• Source material:
:::
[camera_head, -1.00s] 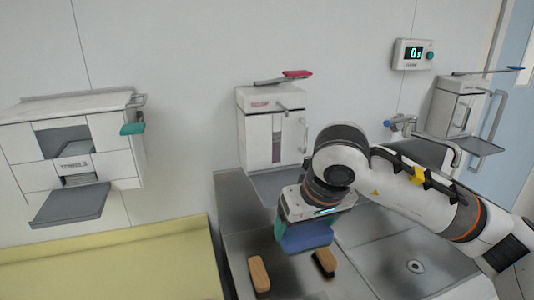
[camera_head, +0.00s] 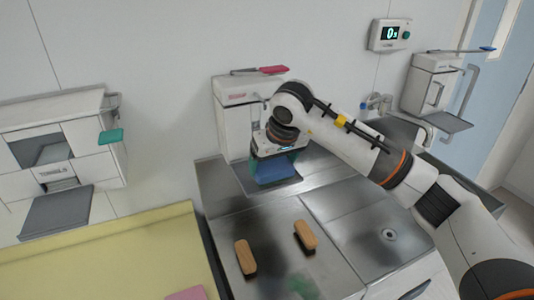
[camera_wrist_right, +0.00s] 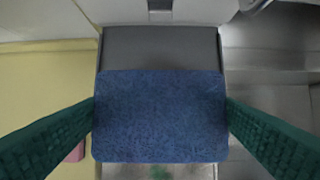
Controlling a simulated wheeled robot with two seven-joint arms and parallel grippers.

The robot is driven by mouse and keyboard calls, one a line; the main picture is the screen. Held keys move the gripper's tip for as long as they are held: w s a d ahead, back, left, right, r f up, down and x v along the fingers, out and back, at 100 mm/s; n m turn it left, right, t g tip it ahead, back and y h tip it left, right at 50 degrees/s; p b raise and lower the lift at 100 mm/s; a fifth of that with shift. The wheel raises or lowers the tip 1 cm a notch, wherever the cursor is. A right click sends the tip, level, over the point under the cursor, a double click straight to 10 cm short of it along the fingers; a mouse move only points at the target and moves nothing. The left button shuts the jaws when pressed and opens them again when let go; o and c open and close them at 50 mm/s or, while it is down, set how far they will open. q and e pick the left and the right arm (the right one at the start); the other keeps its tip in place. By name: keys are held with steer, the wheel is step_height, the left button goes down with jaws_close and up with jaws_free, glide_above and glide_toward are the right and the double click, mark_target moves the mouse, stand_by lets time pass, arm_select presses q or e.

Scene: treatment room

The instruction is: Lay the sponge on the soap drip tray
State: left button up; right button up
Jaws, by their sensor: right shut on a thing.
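My right gripper (camera_head: 274,158) is shut on a blue sponge (camera_head: 275,171), in front of the middle dispenser. In the right wrist view, the sponge (camera_wrist_right: 160,115) lies flat between the green fingers (camera_wrist_right: 160,120). The dispenser (camera_head: 232,118) is a white wall box with a red lever. Its grey drip tray (camera_head: 246,181) sticks out at its foot, mostly hidden behind the sponge in the head view. In the right wrist view, the tray (camera_wrist_right: 160,47) shows beyond the sponge's far edge, and the sponge overlaps it. I cannot tell whether they touch. My left gripper is not in view.
Two wooden-backed brushes (camera_head: 245,257) (camera_head: 306,236) lie on the steel counter (camera_head: 215,195). A sink tap (camera_head: 380,104) and a blue-levered dispenser (camera_head: 432,85) are to the right. A towel dispenser (camera_head: 60,150) hangs at left above a yellow surface (camera_head: 110,260).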

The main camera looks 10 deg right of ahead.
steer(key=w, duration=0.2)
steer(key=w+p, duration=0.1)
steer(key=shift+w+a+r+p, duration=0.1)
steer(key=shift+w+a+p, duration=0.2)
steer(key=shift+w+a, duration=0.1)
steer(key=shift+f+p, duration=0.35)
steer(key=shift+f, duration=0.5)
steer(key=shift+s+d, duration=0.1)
:::
• What you need to do: Restate the whole of the material word for word without the pictures.

• Result:
[camera_head, -1.00s] 
[camera_head, +0.00s] 
[camera_wrist_right, +0.00s] 
Controlling a simulated wheeled robot with two seven-joint arms and parallel grippers.

The robot is driven by mouse and keyboard calls, one a line; the main picture is the screen. Held keys move the gripper's tip for as long as they are held: w s a d ahead, back, left, right, r f up, down and x v along the fingers, out and back, at 100 mm/s; n m turn it left, right, t g tip it ahead, back and y h tip it left, right at 50 degrees/s; p b raise and lower the lift at 100 mm/s; a fifth of that with shift. The wheel raises or lowers the tip 1 cm a notch, wherever the cursor is. A right click sends the tip, level, over the point under the cursor, a double click straight to 10 cm short of it along the fingers; a mouse move only points at the target and moves nothing. The left button shuts the jaws when pressed and opens them again when let go; o and c open and close them at 50 mm/s or, while it is down, set how far they will open. q and e pick the left and the right arm (the right one at the start); the other keeps its tip in place. By name: keys are held with steer, the wheel is step_height, the left button goes down with jaws_close and up with jaws_free, glide_above and glide_toward are the right and the double click, mark_target moves the mouse, stand_by lets time pass, arm_select presses q or e.

Scene: treatment room

The instruction is: Lay the sponge on the soap drip tray
State: left button up; right button up
Jaws, by their sensor: right shut on a thing.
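My right gripper (camera_head: 274,158) is shut on a blue sponge (camera_head: 275,171), in front of the middle dispenser. In the right wrist view, the sponge (camera_wrist_right: 160,115) lies flat between the green fingers (camera_wrist_right: 160,120). The dispenser (camera_head: 232,118) is a white wall box with a red lever. Its grey drip tray (camera_head: 246,181) sticks out at its foot, mostly hidden behind the sponge in the head view. In the right wrist view, the tray (camera_wrist_right: 160,47) shows beyond the sponge's far edge, and the sponge overlaps it. I cannot tell whether they touch. My left gripper is not in view.
Two wooden-backed brushes (camera_head: 245,257) (camera_head: 306,236) lie on the steel counter (camera_head: 215,195). A sink tap (camera_head: 380,104) and a blue-levered dispenser (camera_head: 432,85) are to the right. A towel dispenser (camera_head: 60,150) hangs at left above a yellow surface (camera_head: 110,260).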

The main camera looks 10 deg right of ahead.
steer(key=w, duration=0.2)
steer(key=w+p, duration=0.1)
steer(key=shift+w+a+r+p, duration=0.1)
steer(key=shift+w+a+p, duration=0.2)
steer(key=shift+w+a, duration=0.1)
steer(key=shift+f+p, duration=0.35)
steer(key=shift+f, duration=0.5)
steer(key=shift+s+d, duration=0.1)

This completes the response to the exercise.